◆ **YOUR GOAL**:
Skip the images and copy each record exactly as written.

ITEMS start

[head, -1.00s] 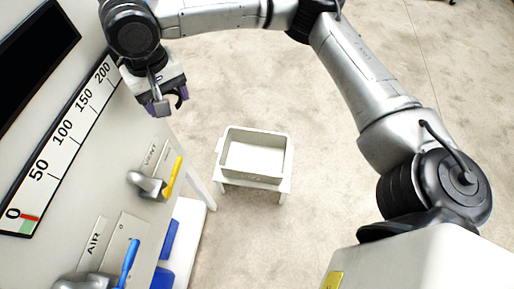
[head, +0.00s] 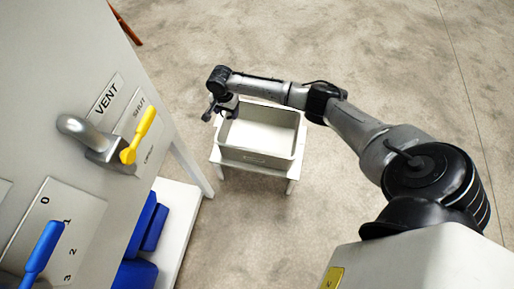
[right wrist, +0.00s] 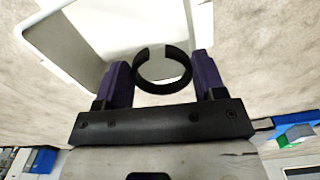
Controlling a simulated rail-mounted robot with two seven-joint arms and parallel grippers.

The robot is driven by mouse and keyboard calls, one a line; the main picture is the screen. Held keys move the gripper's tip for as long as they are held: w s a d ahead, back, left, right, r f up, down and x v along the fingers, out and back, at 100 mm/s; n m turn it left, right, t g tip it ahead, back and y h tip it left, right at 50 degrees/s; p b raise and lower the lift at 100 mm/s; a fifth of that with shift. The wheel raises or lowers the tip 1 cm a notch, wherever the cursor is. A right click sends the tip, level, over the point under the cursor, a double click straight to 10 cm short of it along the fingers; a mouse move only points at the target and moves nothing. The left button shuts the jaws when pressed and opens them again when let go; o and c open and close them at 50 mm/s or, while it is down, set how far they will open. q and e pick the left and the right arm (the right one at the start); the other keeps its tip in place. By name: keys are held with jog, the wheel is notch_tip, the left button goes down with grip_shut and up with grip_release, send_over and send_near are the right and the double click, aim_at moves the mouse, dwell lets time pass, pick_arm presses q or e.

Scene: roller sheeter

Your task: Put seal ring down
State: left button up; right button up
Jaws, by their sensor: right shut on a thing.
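My right gripper (head: 218,112) is over the left edge of a pale grey bin (head: 255,157). In the right wrist view its purple fingers (right wrist: 160,75) are shut on a black seal ring (right wrist: 183,84). The ring has a gap in its upper rim and stands out between the two fingers. The bin's white rim shows beyond it in the wrist view (right wrist: 70,75), at the upper left. The ring is too small to make out in the head view. My left gripper is not in view.
The bin stands on a low white stand (head: 222,168) on the concrete floor. At the left is a panel (head: 75,135) with a yellow handle (head: 140,133) and a blue handle (head: 42,250). Blue blocks (head: 137,273) lie on a white shelf (head: 183,225) below it.

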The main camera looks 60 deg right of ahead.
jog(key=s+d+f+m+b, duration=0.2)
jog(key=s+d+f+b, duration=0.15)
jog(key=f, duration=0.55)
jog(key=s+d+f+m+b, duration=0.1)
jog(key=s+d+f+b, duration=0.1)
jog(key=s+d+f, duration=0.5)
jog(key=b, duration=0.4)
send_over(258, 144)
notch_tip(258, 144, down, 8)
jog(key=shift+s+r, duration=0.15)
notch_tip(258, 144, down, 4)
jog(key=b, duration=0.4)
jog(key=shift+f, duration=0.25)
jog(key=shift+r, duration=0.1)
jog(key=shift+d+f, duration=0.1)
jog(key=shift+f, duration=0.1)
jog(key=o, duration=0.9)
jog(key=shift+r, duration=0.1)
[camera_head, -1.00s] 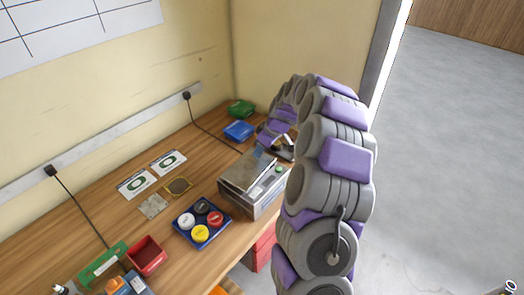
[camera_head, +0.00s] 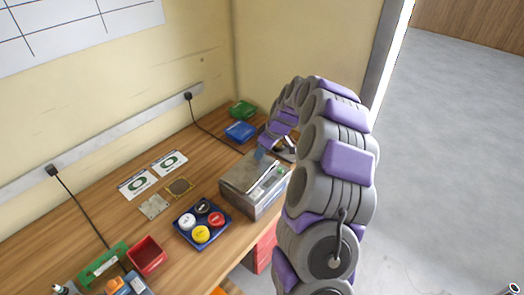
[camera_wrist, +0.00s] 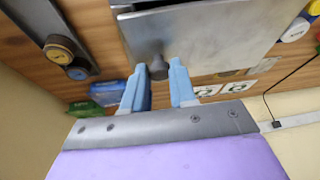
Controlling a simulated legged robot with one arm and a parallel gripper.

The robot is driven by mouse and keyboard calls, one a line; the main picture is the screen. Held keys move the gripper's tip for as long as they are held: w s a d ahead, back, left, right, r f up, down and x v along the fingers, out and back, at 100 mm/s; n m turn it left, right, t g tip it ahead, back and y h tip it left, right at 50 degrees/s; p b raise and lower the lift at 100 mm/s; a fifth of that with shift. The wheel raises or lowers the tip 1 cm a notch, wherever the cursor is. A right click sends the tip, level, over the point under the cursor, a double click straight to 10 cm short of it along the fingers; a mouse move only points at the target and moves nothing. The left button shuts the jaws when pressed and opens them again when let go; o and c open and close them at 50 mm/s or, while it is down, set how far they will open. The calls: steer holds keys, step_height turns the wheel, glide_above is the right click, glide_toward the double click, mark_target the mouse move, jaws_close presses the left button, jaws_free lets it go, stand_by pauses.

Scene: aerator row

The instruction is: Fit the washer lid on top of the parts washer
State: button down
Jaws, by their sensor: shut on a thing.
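The parts washer (camera_head: 262,206) is a grey metal box near the right front edge of the bench. The washer lid (camera_head: 243,171) is a flat grey metal plate over its top. In the wrist view the lid (camera_wrist: 225,35) fills the upper middle, with a short dark knob (camera_wrist: 158,69) at its near edge. My gripper (camera_wrist: 159,75) has its blue fingers on both sides of the knob, shut on it. In the head view my gripper (camera_head: 259,154) is small and partly hidden by my arm. I cannot tell whether the lid is fully seated.
A blue tray with several coloured round caps (camera_head: 202,224) lies left of the washer. A blue bin (camera_head: 240,131) and a green bin (camera_head: 242,110) stand behind it. A red bin (camera_head: 146,256) is at lower left. Bare bench (camera_head: 195,150) lies behind the tray.

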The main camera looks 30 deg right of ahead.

ITEMS end

◆ **SOLUTION**:
[head, -1.00s] 
[head, +0.00s] 
[right wrist, +0.00s] 
Controlling a simulated rail-mounted robot with two seven-joint arms and parallel grippers.

The robot is driven by mouse and keyboard calls, one a line; the main picture is the screen. Held keys move the gripper's tip for as long as they are held: w s a d ahead, back, left, right, r f up, down and x v along the fingers, out and back, at 100 mm/s; n m turn it left, right, t g tip it ahead, back and y h tip it left, right at 50 degrees/s; p b raise and lower the lift at 100 mm/s; a fifth of that with shift. The wheel raises or lowers the tip 1 cm a notch, wherever the cursor is. A right click sends the tip, level, over the point under the cursor, a double click straight to 10 cm short of it along the fingers; a mouse move only points at the target and moves nothing. The left button shuts the jaws when pressed and opens them again when let go; o and c open and close them at 50 mm/s or, while it is down, set how far they will open. q and e pick the left and the right arm (the right one at the start); the other keeps its tip in place. By name: keys are held with jog, the wheel is notch_tip, the left button goes down with grip_shut and up with grip_release, send_over and send_near are the right and the double click, aim_at moves the mouse, dwell lets time pass, pick_arm presses q or e.

Scene: roller sheeter

Your task: Put seal ring down
State: left button up; right button up
Jaws, by their sensor: right shut on a thing.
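My right gripper (head: 218,112) is over the left edge of a pale grey bin (head: 255,157). In the right wrist view its purple fingers (right wrist: 160,75) are shut on a black seal ring (right wrist: 183,84). The ring has a gap in its upper rim and stands out between the two fingers. The bin's white rim shows beyond it in the wrist view (right wrist: 70,75), at the upper left. The ring is too small to make out in the head view. My left gripper is not in view.
The bin stands on a low white stand (head: 222,168) on the concrete floor. At the left is a panel (head: 75,135) with a yellow handle (head: 140,133) and a blue handle (head: 42,250). Blue blocks (head: 137,273) lie on a white shelf (head: 183,225) below it.

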The main camera looks 60 deg right of ahead.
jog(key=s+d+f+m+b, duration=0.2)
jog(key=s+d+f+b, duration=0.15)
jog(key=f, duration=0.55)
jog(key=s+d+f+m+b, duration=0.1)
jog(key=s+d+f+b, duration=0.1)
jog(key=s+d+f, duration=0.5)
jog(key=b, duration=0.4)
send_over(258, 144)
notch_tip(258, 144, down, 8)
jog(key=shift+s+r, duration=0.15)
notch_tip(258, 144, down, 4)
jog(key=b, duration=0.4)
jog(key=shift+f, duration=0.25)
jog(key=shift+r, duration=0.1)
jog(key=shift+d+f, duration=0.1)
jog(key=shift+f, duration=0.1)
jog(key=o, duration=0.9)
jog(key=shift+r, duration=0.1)
[camera_head, -1.00s] 
[camera_head, +0.00s] 
[camera_wrist, +0.00s] 
Controlling a simulated legged robot with one arm and a parallel gripper.

The robot is driven by mouse and keyboard calls, one a line; the main picture is the screen. Held keys move the gripper's tip for as long as they are held: w s a d ahead, back, left, right, r f up, down and x v along the fingers, out and back, at 100 mm/s; n m turn it left, right, t g tip it ahead, back and y h tip it left, right at 50 degrees/s; p b raise and lower the lift at 100 mm/s; a fifth of that with shift. The wheel raises or lowers the tip 1 cm a notch, wherever the cursor is. A right click sends the tip, level, over the point under the cursor, a double click straight to 10 cm short of it along the fingers; a mouse move only points at the target and moves nothing. The left button shuts the jaws when pressed and opens them again when let go; o and c open and close them at 50 mm/s or, while it is down, set how far they will open. The calls: steer holds keys, step_height turns the wheel, glide_above is the right click, glide_toward the double click, mark_target the mouse move, jaws_close presses the left button, jaws_free lets it go, stand_by pauses.

Scene: aerator row

The instruction is: Fit the washer lid on top of the parts washer
State: button down
Jaws, by their sensor: shut on a thing.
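The parts washer (camera_head: 262,206) is a grey metal box near the right front edge of the bench. The washer lid (camera_head: 243,171) is a flat grey metal plate over its top. In the wrist view the lid (camera_wrist: 225,35) fills the upper middle, with a short dark knob (camera_wrist: 158,69) at its near edge. My gripper (camera_wrist: 159,75) has its blue fingers on both sides of the knob, shut on it. In the head view my gripper (camera_head: 259,154) is small and partly hidden by my arm. I cannot tell whether the lid is fully seated.
A blue tray with several coloured round caps (camera_head: 202,224) lies left of the washer. A blue bin (camera_head: 240,131) and a green bin (camera_head: 242,110) stand behind it. A red bin (camera_head: 146,256) is at lower left. Bare bench (camera_head: 195,150) lies behind the tray.

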The main camera looks 30 deg right of ahead.

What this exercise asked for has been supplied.